In some passages, he appears to argue that the rule of Leviathan cannot be challenged because citizens enter into a social contract with the state as the basis of their freedom. Citizens effectively relinquish a right to complain in return for a live-above-brutal nature.

In other passages, he argues for what seems to be a limited right of self-defence on the grounds that nobody wishes to be put to death at the hands of another person. You cannot rationally will your own death by murder.

Hobbes ends up siding with absolutism, but the scholarly debate about the right of rebellion in Leviathan has been raging for several years. On one side, a traditional reading of Leviathan in which, it is argued, Hobbes does not support actions that would lead to the overthrow of the sovereign. In effect, the social contract exists in perpetuity and there is no right of renegotiation.

Put bluntly, on this reading of Hobbes, the Leviathan is right, even when it is wrong.

The alternative view is put by American moral philosopher Susanne Sreedhar, in a 2010 book Hobbes on Resistance: Defying the Leviathan. But it is a tortured argument and one rebutted by the traditionalists. However, we can take some comfort in Sreedhar’s work and several reviewers support her position.

There is a certain logic in accepting a right of rebellion. If the freedom of subjects (citizens) is to mean anything at all, it must include the right to replace the sovereign if their disagreement with the State is great enough.

We also have to see Hobbes’ absolutism as a product of the times. The English Civil War had been raging since 1640, by 1651 the forces of Charles II were in disarray (his father was executed a few years earlier) and Charles had fled to France in September (five months after Leviathan was published).

Hobbes was clever enough to understand some aspects of the Civil War – after all, he lived through it – but he didn’t have a clear handle on the class politics in play.

To understand this, we need to refer to the work of the British Marxist Christopher Hill, who wrote a substantial thesis on the class nature of the Civil War in 1940 and continued to revise it in later years.

To summarise it briefly, my interpretation is that the English Revolution of 1640-60 was a great social movement like the French Revolution of 1789. The state power protecting an old order that was essentially feudal was violently overthrown, power passed into the hands of a new class and so the freer development of capitalism was made possible.

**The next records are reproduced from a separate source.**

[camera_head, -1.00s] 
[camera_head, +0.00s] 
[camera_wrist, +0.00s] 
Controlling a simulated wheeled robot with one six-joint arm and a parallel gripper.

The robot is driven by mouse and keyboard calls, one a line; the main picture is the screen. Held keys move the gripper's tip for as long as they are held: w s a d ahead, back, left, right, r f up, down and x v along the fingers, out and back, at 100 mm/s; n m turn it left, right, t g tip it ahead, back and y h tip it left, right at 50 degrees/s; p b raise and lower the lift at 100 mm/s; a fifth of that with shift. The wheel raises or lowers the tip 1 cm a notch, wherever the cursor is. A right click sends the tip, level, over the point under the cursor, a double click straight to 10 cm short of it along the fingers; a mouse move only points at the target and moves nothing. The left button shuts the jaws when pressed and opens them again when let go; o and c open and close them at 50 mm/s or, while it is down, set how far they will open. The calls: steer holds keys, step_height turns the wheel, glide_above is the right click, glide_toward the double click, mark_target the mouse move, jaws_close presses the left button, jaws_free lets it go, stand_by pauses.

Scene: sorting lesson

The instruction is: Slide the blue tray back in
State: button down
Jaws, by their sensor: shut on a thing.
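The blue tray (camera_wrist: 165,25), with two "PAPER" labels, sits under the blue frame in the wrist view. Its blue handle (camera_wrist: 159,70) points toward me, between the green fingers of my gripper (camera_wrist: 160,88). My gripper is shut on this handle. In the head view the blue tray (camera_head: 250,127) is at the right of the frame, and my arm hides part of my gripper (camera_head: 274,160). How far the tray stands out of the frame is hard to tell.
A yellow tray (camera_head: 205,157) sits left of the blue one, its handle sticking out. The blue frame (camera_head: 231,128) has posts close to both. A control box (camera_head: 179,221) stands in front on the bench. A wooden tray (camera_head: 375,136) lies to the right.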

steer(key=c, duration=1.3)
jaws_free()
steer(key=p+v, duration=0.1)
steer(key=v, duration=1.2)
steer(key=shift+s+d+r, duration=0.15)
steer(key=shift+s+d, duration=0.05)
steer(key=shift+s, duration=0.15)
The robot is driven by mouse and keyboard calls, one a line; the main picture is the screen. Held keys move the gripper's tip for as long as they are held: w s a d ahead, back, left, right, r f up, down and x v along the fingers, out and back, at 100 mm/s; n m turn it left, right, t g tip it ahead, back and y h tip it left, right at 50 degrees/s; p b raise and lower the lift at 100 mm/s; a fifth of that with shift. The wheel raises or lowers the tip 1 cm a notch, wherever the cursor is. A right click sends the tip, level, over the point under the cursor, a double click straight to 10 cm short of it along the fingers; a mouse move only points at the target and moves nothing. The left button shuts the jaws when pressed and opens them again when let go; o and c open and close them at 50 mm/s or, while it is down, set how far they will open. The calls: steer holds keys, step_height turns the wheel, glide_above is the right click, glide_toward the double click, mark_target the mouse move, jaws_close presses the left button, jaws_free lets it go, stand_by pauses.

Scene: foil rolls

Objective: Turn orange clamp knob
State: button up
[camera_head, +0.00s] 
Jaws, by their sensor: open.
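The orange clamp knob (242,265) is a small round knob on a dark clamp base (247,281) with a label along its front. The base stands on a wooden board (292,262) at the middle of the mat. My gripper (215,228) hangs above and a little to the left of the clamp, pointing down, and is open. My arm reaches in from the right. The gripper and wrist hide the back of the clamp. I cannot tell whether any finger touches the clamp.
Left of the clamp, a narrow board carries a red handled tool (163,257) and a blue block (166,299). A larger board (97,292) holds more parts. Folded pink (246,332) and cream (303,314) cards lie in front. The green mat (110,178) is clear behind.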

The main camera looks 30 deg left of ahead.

The Civil War was a class war, in which the despotism of Charles I was defended by the reactionary forces of the established Church and conservative landlords. Parliament beat the king because it could appeal to the enthusiastic support of the trading and industrial classes in town and countryside, to the yeomen and progressive gentry and to wider masses of the population whenever they were able by free discussion to understand what the struggle was really about.

Hobbes, like many intellectuals of his day, had an innate fear of the mob, just at the time when the mob was coming into its own and emerging as a new cluster of class forces. The bourgeoisie and merchants, the landed peasants in alliance, and a mass of rural and industrial workers who had very little stake in the system but who were willing to fight the king’s forces.

I think it is Hobbes' resolute disgust at the idea of the rural city-based labourers ever seizing power in their own right that forces him to back away from granting subjects a right to challenge Leviathan.

The winners out of the English Civil War were the merchant and bourgeois class, which, over the next 200 years, solidified their place as the ruling class, replacing the aristocracy and reducing the monarch to a useful figurehead.

In the end, the bourgeois chose to make a deal with the royalists because their fear of the emerging working class was greater. The merchants and owners of capital favoured a limited franchise that suited their class interests. The emerging proletariat was left out of the equation for much longer.

Hobbes feared the mob, which in Leviathan he describes in very blunt terms:

‘Freeholders and tradesmen are the strength of religion and civility in the land; and gentlemen and beggars and servile tenants are the strength of inquiry.’

Tradesmen here refers to merchants, not brickies and sparkies.

The Civil War was fought on the back of economic crisis, the bourgeoisie could see a way out, a thorough political and economic overhaul of feudalism. This is why they rejected the king.

In doing so, they demonstrated in practice, if not in Hobbes’ theories, that they would enjoy – and indeed use – their new-found rights to overthrow Leviathan.

Unfortunately, the bourgeoisie did not want to extend such liberties to the working poor. Uprisings of the poor were brutally suppressed over the next 200 years and beyond.

It really wasn’t until the end of the 19th Century that the working classes secured real political representation in bourgeois parliaments. It wasn’t until the birth of modern trade unionism that workers’ rights were eventually enshrined in law. It wasn’t until the arrival of the Workers’ Internationals led by Karl Marx and Frederick Engels that true liberation of the working class became possible.

Progressive politics have always been built on the basis of inclusion, diversity and solidarity. Further, progressive politics has always enshrined the right to rebel.

The contradictions inherent in Leviathan have always plagued bourgeois philosophers. That’s why Thomas Paine and J.S. Mill (among others) advanced the debate about liberty and civil rights in the centuries following Hobbes.

Paine was 140 years after Hobbes; Rights of Man was published in 1791 to defend the right of Europe’s bourgeois class to continue the fight against absolutism that had begun 150 years earlier in 1640.

J.S. Mill’s On Liberty was published in 1859, 200 years after Hobbes and a decade after Marx and Engels’ Communist Manifesto, published in 1848.

It took 200 years for the bourgeois revolutions to complete their work. The first French Revolution was in 1789 and began with the storming of the Bastille — something Hobbes would certainly have opposed. The second French Revolution of 1848 was much more dangerous, socialists were active and it was defeated by a military coup. 25 years later, a Third Revolution began with distinctly proletarian features. The Paris Commune of 1871 was brutally smashed and thousands of Parisienne workers slaughtered by the French and German military.

The point being?

The progressive side of politics are the inheritors of this tradition of solidarity and resistance. The ruling class has always been the main enemy.

Today, as much as ever, we need to fight for our rights.